Mémoire d’hier et d’aujourd’hui

« Nous avons décidé de mettre en lumière ces milliers de noms oubliés pour leur rendre l’humanité que la France et la responsabilité mondiale leur ont volée. »

paru dans lundimatin#186, le 9 avril 2019

Hier dans la soirée, des plaques transparentes portant le nom de réfugié.es mort.es en tentant de rejoindre l’Europe ont été apposées sur le terrain commémoratif du mémorial de l’abolition de l’esclavage. Dans la volonté de le prolonger, ces plaques ont également été disséminées dans la ville. Ces noms sont tirés d’une liste publiée par un journal allemand « Der Tagesspiegel » le 10 novembre 2017 : elle recense depuis 1993 les noms de 33293 personnes retrouvées mortes.

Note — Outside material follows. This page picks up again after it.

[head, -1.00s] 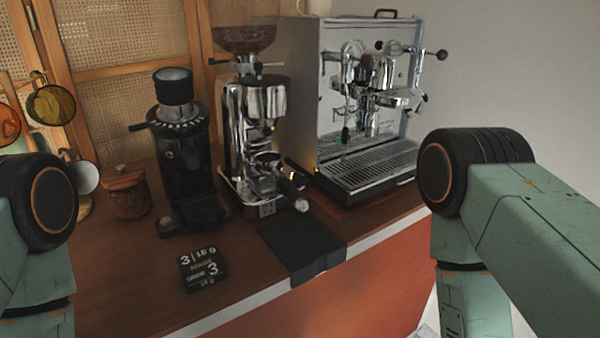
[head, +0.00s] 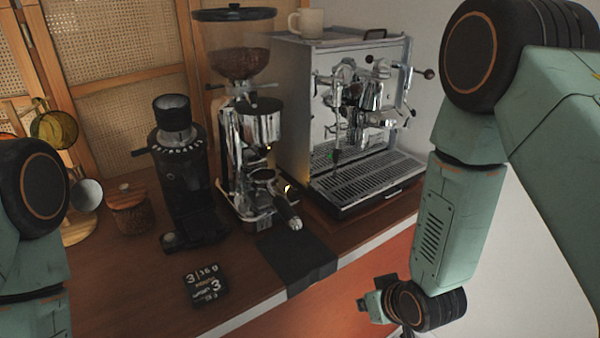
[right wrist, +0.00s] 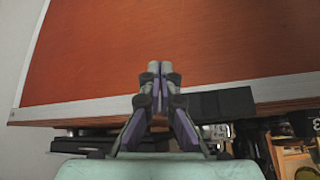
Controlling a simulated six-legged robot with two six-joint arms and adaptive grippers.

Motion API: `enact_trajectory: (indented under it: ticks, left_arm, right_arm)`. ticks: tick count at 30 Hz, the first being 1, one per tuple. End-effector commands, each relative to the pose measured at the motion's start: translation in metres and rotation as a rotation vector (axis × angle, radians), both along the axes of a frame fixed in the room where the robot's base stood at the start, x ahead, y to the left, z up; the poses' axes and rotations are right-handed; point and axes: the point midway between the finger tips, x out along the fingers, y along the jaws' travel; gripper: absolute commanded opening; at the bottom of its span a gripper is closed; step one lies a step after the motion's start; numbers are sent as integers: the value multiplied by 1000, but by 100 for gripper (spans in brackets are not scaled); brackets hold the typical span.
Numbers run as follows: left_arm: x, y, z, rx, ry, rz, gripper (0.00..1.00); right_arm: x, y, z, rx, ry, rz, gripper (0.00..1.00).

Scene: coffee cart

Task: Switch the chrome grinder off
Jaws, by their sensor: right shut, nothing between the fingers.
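The chrome grinder (head: 260,127) stands upright on the wooden counter, with a bean hopper (head: 240,60) on top and a dark-handled portafilter (head: 286,208) at its front. A small warm bright spot shows low on its right side; I cannot make out the switch position. My right gripper (right wrist: 160,68) is shut and empty in the right wrist view, in front of the cart's orange panel (right wrist: 90,55) and apart from the grinder. In the head view only its wrist shows, low at the right; the fingers are hidden. My left gripper is out of view.
A black grinder (head: 185,180) stands left of the chrome one. The espresso machine (head: 350,120) stands close on its right, with a cup (head: 306,22) on top. A black mat (head: 297,262) hangs over the counter's front edge. A small sign (head: 205,284) and wooden-lidded jar (head: 128,210) stand left.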

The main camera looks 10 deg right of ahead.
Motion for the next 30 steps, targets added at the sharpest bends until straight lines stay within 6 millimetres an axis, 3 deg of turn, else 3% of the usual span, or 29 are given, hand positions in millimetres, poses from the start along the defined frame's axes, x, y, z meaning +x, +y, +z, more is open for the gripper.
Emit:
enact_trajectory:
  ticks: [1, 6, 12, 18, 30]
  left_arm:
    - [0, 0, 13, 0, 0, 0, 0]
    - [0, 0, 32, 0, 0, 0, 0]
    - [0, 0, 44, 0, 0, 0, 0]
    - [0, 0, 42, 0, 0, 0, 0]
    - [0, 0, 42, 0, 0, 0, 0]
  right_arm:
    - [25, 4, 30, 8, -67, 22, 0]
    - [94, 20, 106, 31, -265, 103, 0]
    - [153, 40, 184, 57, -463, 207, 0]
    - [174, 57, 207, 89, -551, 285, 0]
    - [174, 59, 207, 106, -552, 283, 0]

La ville de Nantes, important port du commerce triangulaire, a bâti sa richesse et son rayonnement sur la marchandisation de vies humaines. Cet héritage n’appartient pas qu’au passé, il est encore constitutif du patrimoine historique et est toujours une manne du dynamisme économique de la ville. En commémoration, un mémorial est inauguré le 25 mars 2012, tardivement et maladroitement. Est-ce suffisant pour tirer des leçons de ce sinistre passé ? Il n’y a pas de pardon sans action. Ce mémorial aurait dû réveiller plutôt qu’endormir. Il faut des engagements à la hauteur de ce passé. Or dans la politique actuelle de la ville, les expulsions se multiplient et les réfugié.es restent dans la détresse, n’ayant pas accès aux papiers, aux logements, aux soins, au travail, ainsi qu’à bien d’autres besoins ou loisirs.

En réaction à l’inaction et à l’ignorance de plus en plus flagrante du pays à l’égard de ces enfants, de ces femmes et de ces hommes qui ont risqué leur vie dans l’espoir d’une existence digne et juste, nous avons décidé de mettre en lumière ces milliers de noms oubliés pour leur rendre l’humanité que la France et la responsabilité mondiale leur ont volée.
Présentement, la France a envoyé cinq bateaux en Méditerranée en soutient aux gardes côtes libyens pour empêcher les embarcations des réfugiés de rejoindre les côtes françaises.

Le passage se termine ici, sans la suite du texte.